§ **GIVEN MATERIAL**:
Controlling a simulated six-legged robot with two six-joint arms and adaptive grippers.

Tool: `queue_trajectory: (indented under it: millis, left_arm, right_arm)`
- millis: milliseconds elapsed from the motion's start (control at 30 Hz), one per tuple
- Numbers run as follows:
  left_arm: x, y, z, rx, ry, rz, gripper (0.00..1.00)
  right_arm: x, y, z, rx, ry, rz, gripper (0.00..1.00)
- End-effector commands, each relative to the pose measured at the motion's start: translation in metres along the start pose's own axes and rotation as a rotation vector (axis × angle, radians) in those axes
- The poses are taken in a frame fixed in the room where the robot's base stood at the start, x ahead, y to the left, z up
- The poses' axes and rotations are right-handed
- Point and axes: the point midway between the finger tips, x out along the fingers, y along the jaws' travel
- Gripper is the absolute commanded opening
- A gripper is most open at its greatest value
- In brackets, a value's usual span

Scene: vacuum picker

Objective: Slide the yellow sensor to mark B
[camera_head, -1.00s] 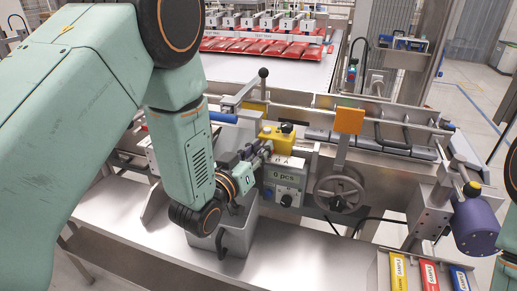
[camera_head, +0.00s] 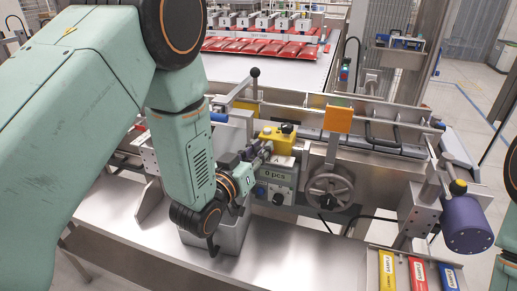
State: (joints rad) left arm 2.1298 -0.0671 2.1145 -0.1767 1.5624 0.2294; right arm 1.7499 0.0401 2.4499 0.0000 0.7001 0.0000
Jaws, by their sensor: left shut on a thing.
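The yellow sensor (camera_head: 277,140) is a small block with a dark knob on top, seen just above the grey "0 pcs" box on the front of the machine. My left gripper (camera_head: 263,151) comes in from the left, in line with my teal forearm, and is shut on the sensor's left side. The fingertips are small and partly hidden by the wrist. I cannot make out mark B's lettering. My right gripper is not in view; only teal parts of my right arm show at the right edge.
An orange plate (camera_head: 338,119) on an upright stands right of the sensor, above a handwheel (camera_head: 329,192). The "0 pcs" box (camera_head: 275,174) is below the sensor. A grey bin (camera_head: 231,236) stands under my wrist. A purple cylinder (camera_head: 466,224) is at the right.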

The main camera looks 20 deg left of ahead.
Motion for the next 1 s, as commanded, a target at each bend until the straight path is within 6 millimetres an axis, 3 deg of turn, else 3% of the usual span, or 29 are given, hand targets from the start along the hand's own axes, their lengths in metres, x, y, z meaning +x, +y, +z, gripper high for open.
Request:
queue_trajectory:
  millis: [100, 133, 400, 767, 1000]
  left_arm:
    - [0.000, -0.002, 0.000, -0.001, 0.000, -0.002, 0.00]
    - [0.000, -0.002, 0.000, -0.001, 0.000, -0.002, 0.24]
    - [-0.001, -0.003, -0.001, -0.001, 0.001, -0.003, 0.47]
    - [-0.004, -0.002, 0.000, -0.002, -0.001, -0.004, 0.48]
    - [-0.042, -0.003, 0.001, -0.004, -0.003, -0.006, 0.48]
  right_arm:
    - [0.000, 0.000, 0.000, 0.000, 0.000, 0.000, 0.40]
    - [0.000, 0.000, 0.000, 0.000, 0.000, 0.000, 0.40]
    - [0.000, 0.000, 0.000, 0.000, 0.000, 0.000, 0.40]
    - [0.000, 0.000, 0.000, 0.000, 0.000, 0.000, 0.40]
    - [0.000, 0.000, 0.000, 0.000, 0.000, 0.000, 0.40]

§ **INSTRUCTIONS FOR THE TASK**:
Repeat only the lines from the one holding "Objective: Slide the yellow sensor to mark B" to the one holding "State: (joints rad)", both ends included, and drop the images.

§ **RESULT OF THE TASK**:
Objective: Slide the yellow sensor to mark B
[camera_head, -1.00s] 
[camera_head, +0.00s] 
State: (joints rad) left arm 2.1298 -0.0671 2.1145 -0.1767 1.5624 0.2294; right arm 1.7499 0.0401 2.4499 0.0000 0.7001 0.0000

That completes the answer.